4. Have a dogs-only doggy snuggle zone

From the very beginning Maxi has had his bed, his very own space where he can go for sanctuary. In fact he's got three beds - one in the kitchen where we seem to spend most of our time as a family, one in his doggy room and another in my study where he and I seem to spend most of our time alone together. But the golden rule is that these are his places, to which he can retreat if the world around him is getting a little bit too busy/ noisy.

Which part of 'king-size bed' did she not understand?


My friend, the whippet mummy, got one of those folding crates for her dog so that she would feel totally comfortable when she had to go in it for travelling. This is a great idea if you've got somewhere to keep the crate in the house, and don't mind how it looks. I don't go the aesthetics of a crate myself, but each to his own, as they say.

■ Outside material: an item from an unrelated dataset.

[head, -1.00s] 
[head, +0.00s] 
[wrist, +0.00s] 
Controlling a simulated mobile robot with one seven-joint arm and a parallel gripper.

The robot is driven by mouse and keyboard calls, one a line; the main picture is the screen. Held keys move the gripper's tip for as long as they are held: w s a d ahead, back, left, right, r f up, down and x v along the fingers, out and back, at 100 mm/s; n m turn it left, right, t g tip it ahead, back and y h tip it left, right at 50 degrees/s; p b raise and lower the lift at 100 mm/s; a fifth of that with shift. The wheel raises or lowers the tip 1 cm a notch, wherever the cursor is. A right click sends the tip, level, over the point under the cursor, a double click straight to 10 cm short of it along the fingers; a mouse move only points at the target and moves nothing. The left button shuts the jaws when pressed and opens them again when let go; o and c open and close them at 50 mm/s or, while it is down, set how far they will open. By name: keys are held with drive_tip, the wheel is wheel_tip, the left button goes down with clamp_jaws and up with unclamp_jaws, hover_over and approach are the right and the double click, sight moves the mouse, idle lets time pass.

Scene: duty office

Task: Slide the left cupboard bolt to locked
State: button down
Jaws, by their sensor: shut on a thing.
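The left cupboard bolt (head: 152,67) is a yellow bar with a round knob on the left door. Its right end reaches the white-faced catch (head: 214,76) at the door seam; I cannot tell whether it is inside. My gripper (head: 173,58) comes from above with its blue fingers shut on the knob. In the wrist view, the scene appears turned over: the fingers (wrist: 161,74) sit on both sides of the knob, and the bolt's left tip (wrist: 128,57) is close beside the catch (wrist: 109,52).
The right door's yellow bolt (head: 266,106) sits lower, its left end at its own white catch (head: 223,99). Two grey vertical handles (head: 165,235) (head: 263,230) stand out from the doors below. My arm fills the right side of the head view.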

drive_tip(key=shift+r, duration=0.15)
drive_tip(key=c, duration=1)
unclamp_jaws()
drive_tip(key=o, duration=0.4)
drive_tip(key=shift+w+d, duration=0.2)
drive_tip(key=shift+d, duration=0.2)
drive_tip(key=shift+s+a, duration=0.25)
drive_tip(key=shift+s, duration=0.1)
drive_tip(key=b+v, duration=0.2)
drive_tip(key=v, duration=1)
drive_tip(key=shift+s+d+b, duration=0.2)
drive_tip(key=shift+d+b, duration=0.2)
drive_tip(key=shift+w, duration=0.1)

5. Make sure you have 100% buy-in for Project Puppy

Our principal obstacle in buying a puppy was my husband, who was very, very reluctant. "What will we do with him when we go away?" he'd ask. It took a lot of persuading/ cajoling to convince him that there were ways and means of travelling with your pet or arranging for him to be looked after when you were away.

But when Maxi arrived my husband was over-the-moon in love with his dog, and it was little Emi, my son, who voiced concern that we might love the new addition more than him. This was a bit of a shocker for me. Admittedly I was suffering from a very pronounced case of puppy-love, but nothing - not even Maxi - could take little Emi's place in my heart.

The very best of friends ...

So I sat him down and explained that, whilst I loved Maxi very, very much, there was no one in the world who could ever knock him off his number one slot, and that we had bought Maxi for him. Over the course of the next few weeks I found as much to praise Emi for as I did Maxi. And you know what? Children are a lot like dogs: they respond best to positive re-enforcement as well.

I'll do whatever it takes to fit in around here ...
Anyway, whatever you do, please remember that a puppy is not just for now: a puppy is for life. It's a really big commitment.